Generally, the most recent continuous period of employment with the relevant employer making the genuine redundancy payment is used to determine the 'years of service' for the calculation of the tax-free component of a genuine redundancy payment. Non-continuous periods of employment can also be taken into consideration.

In contrast, earlier years of service with a previous employer can only be taken into consideration where they have been carried over and acknowledged by the new employer and the genuine redundancy payment made by the new employer has been made in recognition of those earlier periods of employment.

Application to your circumstances

You commenced employment with Employer A and were later transferred to Employer B under a commercial arrangement between them and Employer A.

The commercial arrangement between Employer A and Employer B stipulated that any prior years of service with Employer A would only be recognised, upon subsequent retrenchment from Employer B, within the initial multiple-year period of their commercial arrangement.

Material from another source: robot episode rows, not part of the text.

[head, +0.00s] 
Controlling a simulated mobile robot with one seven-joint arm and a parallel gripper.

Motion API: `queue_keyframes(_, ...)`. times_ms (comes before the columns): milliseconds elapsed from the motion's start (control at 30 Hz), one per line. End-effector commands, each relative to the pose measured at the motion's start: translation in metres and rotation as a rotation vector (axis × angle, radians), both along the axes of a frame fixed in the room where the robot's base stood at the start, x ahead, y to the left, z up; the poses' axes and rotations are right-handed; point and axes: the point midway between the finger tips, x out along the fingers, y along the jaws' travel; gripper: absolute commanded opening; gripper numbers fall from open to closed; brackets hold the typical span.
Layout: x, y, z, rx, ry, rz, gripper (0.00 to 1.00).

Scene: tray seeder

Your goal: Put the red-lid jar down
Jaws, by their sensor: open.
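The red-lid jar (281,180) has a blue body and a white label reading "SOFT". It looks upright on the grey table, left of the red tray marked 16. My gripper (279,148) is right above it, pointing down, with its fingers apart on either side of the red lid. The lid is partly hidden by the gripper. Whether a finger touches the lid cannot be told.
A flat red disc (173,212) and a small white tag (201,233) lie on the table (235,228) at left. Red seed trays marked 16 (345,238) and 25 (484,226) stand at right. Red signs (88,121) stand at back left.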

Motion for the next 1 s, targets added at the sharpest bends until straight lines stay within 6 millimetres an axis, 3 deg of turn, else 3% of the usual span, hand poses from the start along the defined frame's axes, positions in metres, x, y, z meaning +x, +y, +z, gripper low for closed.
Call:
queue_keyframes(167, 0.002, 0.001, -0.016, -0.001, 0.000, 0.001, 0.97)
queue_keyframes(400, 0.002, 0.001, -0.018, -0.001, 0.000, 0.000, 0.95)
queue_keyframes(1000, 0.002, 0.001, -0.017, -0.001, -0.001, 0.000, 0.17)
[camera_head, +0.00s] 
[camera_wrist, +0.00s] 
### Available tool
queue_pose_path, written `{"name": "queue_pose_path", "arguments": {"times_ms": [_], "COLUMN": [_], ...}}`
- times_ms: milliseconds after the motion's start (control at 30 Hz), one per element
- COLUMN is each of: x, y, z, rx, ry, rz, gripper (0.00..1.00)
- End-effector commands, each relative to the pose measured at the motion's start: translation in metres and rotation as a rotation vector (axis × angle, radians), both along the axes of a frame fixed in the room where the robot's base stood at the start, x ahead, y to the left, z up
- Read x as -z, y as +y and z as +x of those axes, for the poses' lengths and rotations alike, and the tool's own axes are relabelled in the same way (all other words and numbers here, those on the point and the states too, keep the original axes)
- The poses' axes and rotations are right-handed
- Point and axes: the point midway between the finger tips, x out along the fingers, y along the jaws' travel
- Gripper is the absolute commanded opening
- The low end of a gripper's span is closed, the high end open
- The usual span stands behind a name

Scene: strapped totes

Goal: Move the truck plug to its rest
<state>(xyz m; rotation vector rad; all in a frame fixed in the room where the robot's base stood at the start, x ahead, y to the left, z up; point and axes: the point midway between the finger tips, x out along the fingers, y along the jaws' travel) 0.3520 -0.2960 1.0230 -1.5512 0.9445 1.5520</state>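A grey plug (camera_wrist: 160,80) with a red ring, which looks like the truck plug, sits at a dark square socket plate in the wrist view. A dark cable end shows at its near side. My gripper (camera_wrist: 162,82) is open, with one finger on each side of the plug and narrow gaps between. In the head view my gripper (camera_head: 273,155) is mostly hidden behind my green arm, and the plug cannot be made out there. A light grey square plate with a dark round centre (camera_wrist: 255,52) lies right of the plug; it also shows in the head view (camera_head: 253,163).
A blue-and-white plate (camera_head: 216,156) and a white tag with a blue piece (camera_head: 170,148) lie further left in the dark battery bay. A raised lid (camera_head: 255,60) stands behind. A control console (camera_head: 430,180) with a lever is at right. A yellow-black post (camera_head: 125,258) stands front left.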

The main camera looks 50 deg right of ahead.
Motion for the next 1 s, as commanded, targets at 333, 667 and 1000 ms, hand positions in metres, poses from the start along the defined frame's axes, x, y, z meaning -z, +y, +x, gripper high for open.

You ceased employment with Employer B. You received a genuine redundancy payment from Employer B which consisted of an employment termination payment (taxable component) for a certain amount (Type R), an amount withheld for tax and a lump sum payment (tax-free component) for a certain amount (Type D).

The number of whole years in the period of employment to which the genuine redundancy payment you received from Employer B relates was your years of service with Employer B. It did not recognise, carry over or relate to your period of employment with Employer A and as a result your prior years of service with Employer A cannot be used within the calculation of the tax-free component of the genuine redundancy payment you received from Employer B.

The calculation of the tax-free component of the genuine redundancy payment you received from Employer B is therefore:

$XXX.00 + ($XXX.00 x the number of whole years with Employer B)

Any amount in excess of the tax-free component of the genuine redundancy payment you received from Employer B is taxed as an employment termination payment provided the requirements of section 82-130 of the ITAA 1997 have been met.